Sheikh Rashid was a moderniser from the outset. He was determined to encourage the rapid development of Dubai as a commercial centre. Even before the early eighties, he had overseen the construction of a modern road system straddling all of the Emirates. He introduced efficient roundabouts at an early stage and in the early eighties it was still possible to drive from one end of Dubai to the other in half an hour. This is extraordinary to conceive of if you have driven in Dubai today; the city flirts with permanent gridlock as hundreds of thousands of vehicles (among them countless Hummers and other SUVs, not to mention the occasional Bugatti Veyron) plough up and down the city’s two major arterial roads all day.

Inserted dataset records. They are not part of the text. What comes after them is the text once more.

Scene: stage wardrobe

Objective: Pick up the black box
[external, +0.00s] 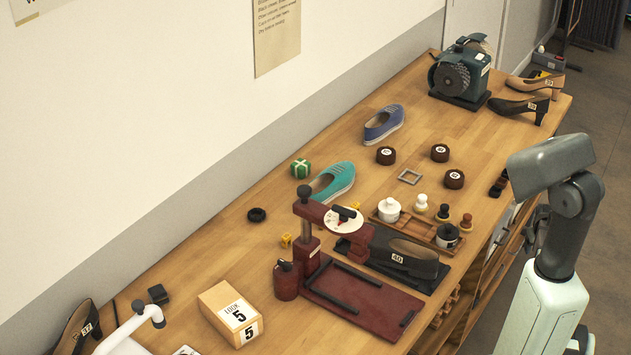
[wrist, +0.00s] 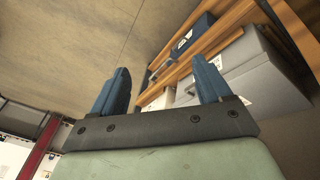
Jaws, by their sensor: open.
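My gripper (wrist: 161,86) is open and empty in the wrist view, its two blue fingers wide apart. In the external view my gripper is mostly hidden behind my arm, off the bench's right edge. A dark box with a white label (wrist: 193,36) sits on a wooden shelf beyond the fingers in the wrist view. In the external view a small black block (external: 158,294) stands at the lower left beside a white curved fixture. I cannot tell which of these is the black box. Both are apart from my gripper.
A large grey box (wrist: 245,75) sits on the shelf in the wrist view. The bench's right edge is close to my arm.

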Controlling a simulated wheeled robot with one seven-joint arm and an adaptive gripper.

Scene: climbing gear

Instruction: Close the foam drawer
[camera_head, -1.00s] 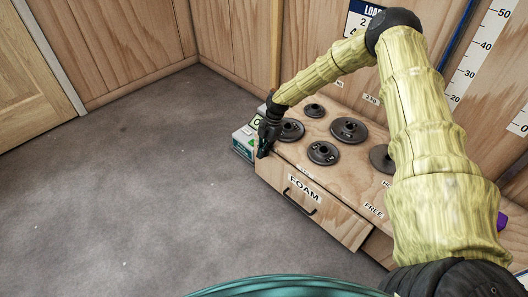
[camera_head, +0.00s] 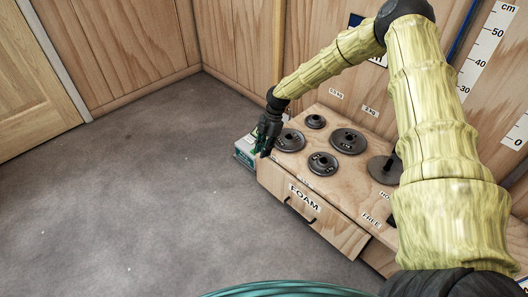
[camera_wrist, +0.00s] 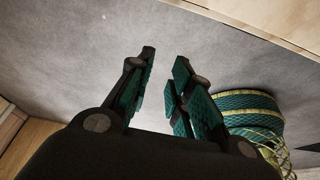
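The foam drawer (camera_head: 333,226) is in the front of a low wooden cabinet, with a FOAM label and a dark handle (camera_head: 303,205). It stands out from the cabinet at its right side, where its side wall shows. How far it is out at the left is hard to tell. My gripper (camera_head: 264,152) points down at the left end of the drawer front, close to its top corner; I cannot tell if it touches. In the wrist view my gripper's fingers (camera_wrist: 164,68) are apart with nothing between them. A pale wooden edge (camera_wrist: 270,25) crosses the upper right there.
Several dark weight plates (camera_head: 348,141) lie on the cabinet top. A small green and white box (camera_head: 245,150) stands on the floor at the cabinet's left end. The grey carpet (camera_head: 150,200) to the left and in front is clear. Wooden walls stand behind.

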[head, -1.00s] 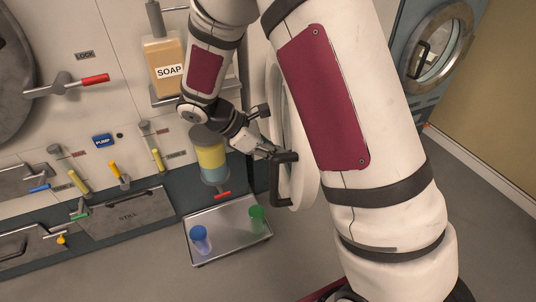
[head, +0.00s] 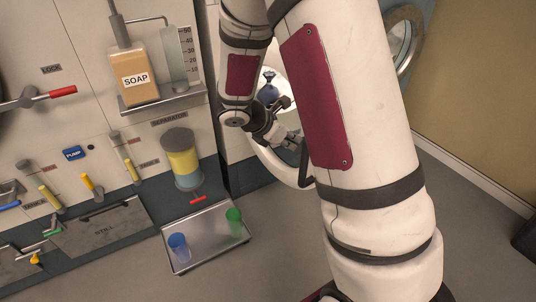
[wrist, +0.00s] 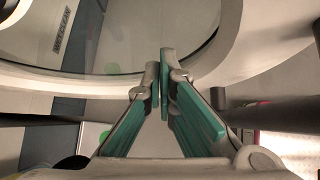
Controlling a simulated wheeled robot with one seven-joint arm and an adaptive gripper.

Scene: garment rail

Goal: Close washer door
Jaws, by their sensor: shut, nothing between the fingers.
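The washer door (head: 272,168) is a white round ring with glass, standing open and largely hidden behind my arm in the head view. A dark handle (head: 305,165) shows at its edge. Behind my wrist is a pale round area with a dark blue item (head: 268,85), seemingly the washer opening. My gripper (head: 297,142) is shut and empty, close to the door. In the wrist view, my gripper's green fingers (wrist: 160,68) meet in front of the door's curved pale rim (wrist: 205,70) and glass. I cannot tell whether the tips touch it.
A metal tray (head: 207,262) with a blue cup (head: 179,246) and a green cup (head: 234,221) sits left of the door. A soap bottle (head: 133,78) and yellow-blue separator (head: 182,160) are on the wall panel. Another round porthole (head: 402,40) is at right.

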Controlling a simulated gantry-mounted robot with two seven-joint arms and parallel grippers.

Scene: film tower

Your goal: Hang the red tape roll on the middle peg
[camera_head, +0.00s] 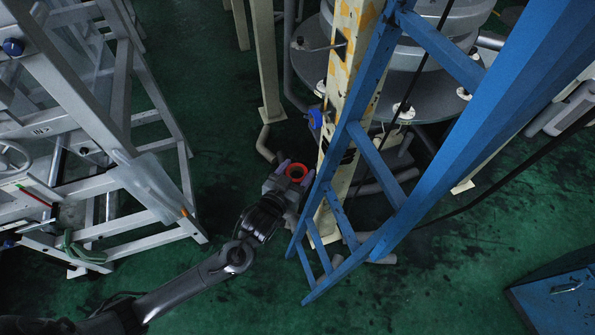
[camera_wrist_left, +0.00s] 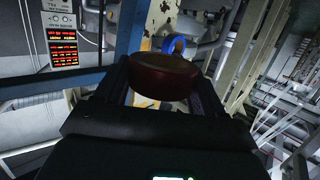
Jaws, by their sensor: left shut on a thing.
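The red tape roll (camera_head: 297,179) is in my left gripper (camera_head: 288,175), which is shut on it. In the left wrist view the roll looks dark red (camera_wrist_left: 162,76) and sits between the two fingers (camera_wrist_left: 163,90). A worn cream and yellow post (camera_head: 340,105) stands just right of the roll, which is apart from it. A blue roll (camera_head: 315,118) hangs at the post; it also shows in the left wrist view (camera_wrist_left: 176,43) beyond the red roll. A thin rod (camera_head: 318,46) sticks out left from the post's upper part. I cannot clearly make out the middle peg. My right gripper is not in view.
A blue ladder-like frame (camera_head: 375,165) stands close right of the post. A grey metal ladder (camera_head: 125,185) fills the left side. A round grey platform (camera_head: 420,85) is behind the post. A blue box (camera_head: 555,295) is at lower right. Green floor is clear left of the gripper.

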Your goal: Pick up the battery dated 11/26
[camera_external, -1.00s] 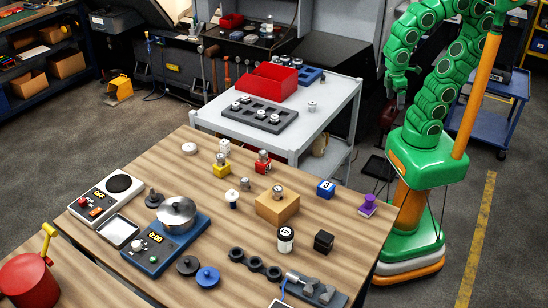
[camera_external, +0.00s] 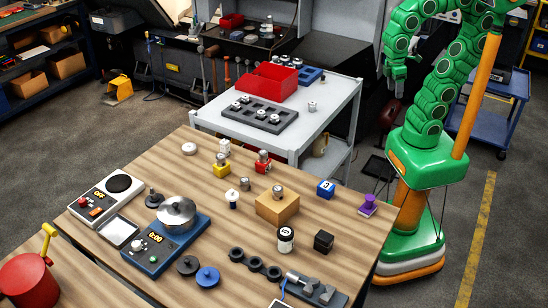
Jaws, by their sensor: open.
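No date of 11/26 is readable in this view, so I cannot tell which object is the battery. A small white cylinder with a dark lid and a dark mark (camera_external: 286,239) stands upright on the wooden table (camera_external: 330,215). Small metal-topped pieces stand nearby, one on a wooden block (camera_external: 277,207), one in a yellow holder (camera_external: 221,167) and one in a red holder (camera_external: 263,163). My gripper (camera_external: 399,88) hangs at the end of the green arm, behind and to the right of the table. It is open and empty, far from these objects.
A grey cart (camera_external: 330,100) with a slotted tray (camera_external: 245,117) and red bin (camera_external: 268,83) stands behind the table. A blue scale (camera_external: 165,247) holding a metal pot (camera_external: 177,213), a black cube (camera_external: 323,241) and a blue block (camera_external: 326,188) occupy the table.

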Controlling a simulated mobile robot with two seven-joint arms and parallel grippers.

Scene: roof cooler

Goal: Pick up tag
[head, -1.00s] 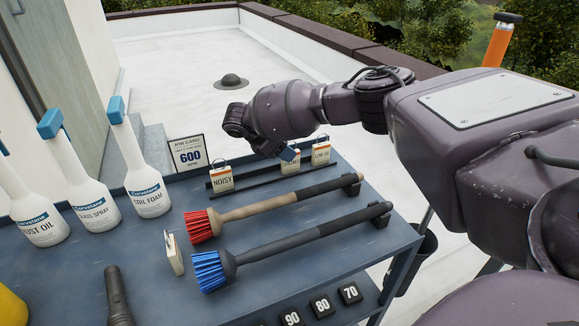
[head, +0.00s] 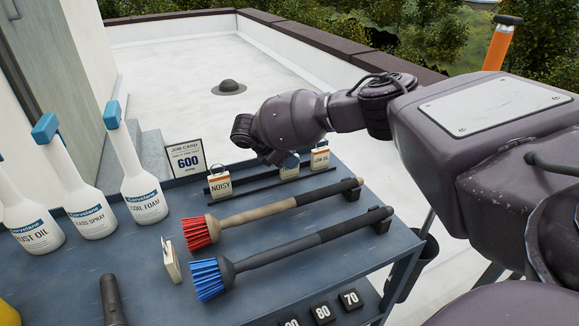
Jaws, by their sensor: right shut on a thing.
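Several small tags with wire loops are on the cart. A tag reading NOISY (head: 220,185) stands at the left of a dark rack at the back. A tag reading LOW OIL (head: 320,158) stands at its right end. Between them is a middle tag (head: 289,172), its top and face partly covered by my right gripper. My right gripper (head: 289,160) points down and is shut on the middle tag, which still appears to be at the rack. Another tag (head: 171,260) stands apart at the front left, turned mostly edge-on. My left gripper is out of view.
A red brush (head: 196,234) and a blue brush (head: 207,278) lie in front of the rack. Spray bottles (head: 143,200) stand at left, a job card (head: 186,157) behind. A dark flashlight (head: 112,299) lies at the front. Number blocks (head: 323,312) sit on a lower shelf.

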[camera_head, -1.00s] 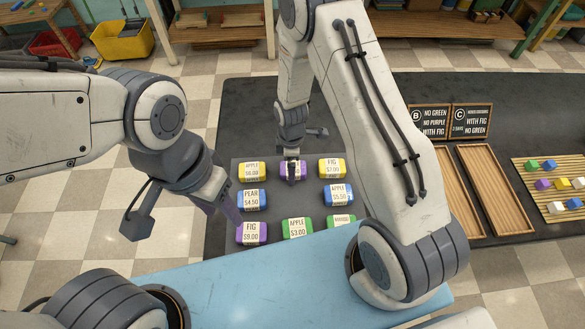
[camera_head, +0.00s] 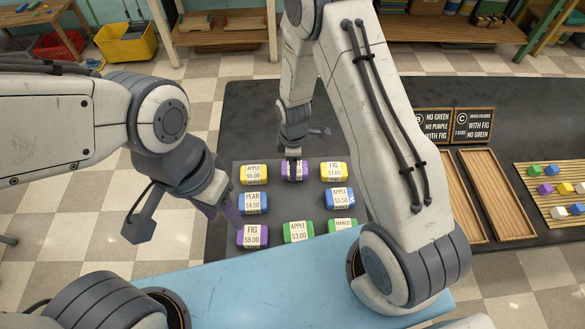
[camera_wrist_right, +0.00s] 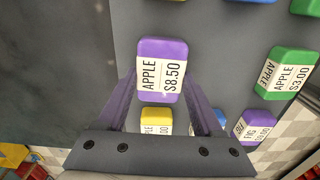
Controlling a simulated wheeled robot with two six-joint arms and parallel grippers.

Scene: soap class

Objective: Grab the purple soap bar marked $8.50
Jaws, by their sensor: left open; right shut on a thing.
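The purple soap bar (camera_head: 297,172) with a white label is at the far middle of the grey mat (camera_head: 285,216), between two yellow bars. In the right wrist view this purple bar (camera_wrist_right: 161,70) reads APPLE $8.50. My right gripper (camera_head: 294,160) is shut on it, with a purple finger (camera_wrist_right: 118,104) on each side. I cannot tell if the bar is clear of the mat. My left gripper (camera_head: 228,208) is open and empty, near another purple bar (camera_head: 252,236) marked FIG $9.00.
Yellow bars (camera_head: 253,174) (camera_head: 333,172), blue bars (camera_head: 253,202) (camera_head: 339,197) and green bars (camera_head: 298,231) (camera_head: 342,225) stand around the mat. Wooden trays (camera_head: 493,193), black signs (camera_head: 474,126) and a slatted board (camera_head: 552,190) with coloured blocks lie to the right.

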If you descend one level from the glittering high-rise world of new Dubai, you come upon the middle men clustered around the harbour and
souk
in Deira. Here, the traders shift commodities in and out of the boats all day long; stacks of boxes three metres high appear to move of their own accord (in fact, they are borne by tiny Bengali, Sri Lankan, or Nepali men with limbs like twigs); there are hustlers with fake Rolexes, pirated DVDs, and counterfeit computers; the jewellery and gold merchants exhibit their nausea-inducing displays.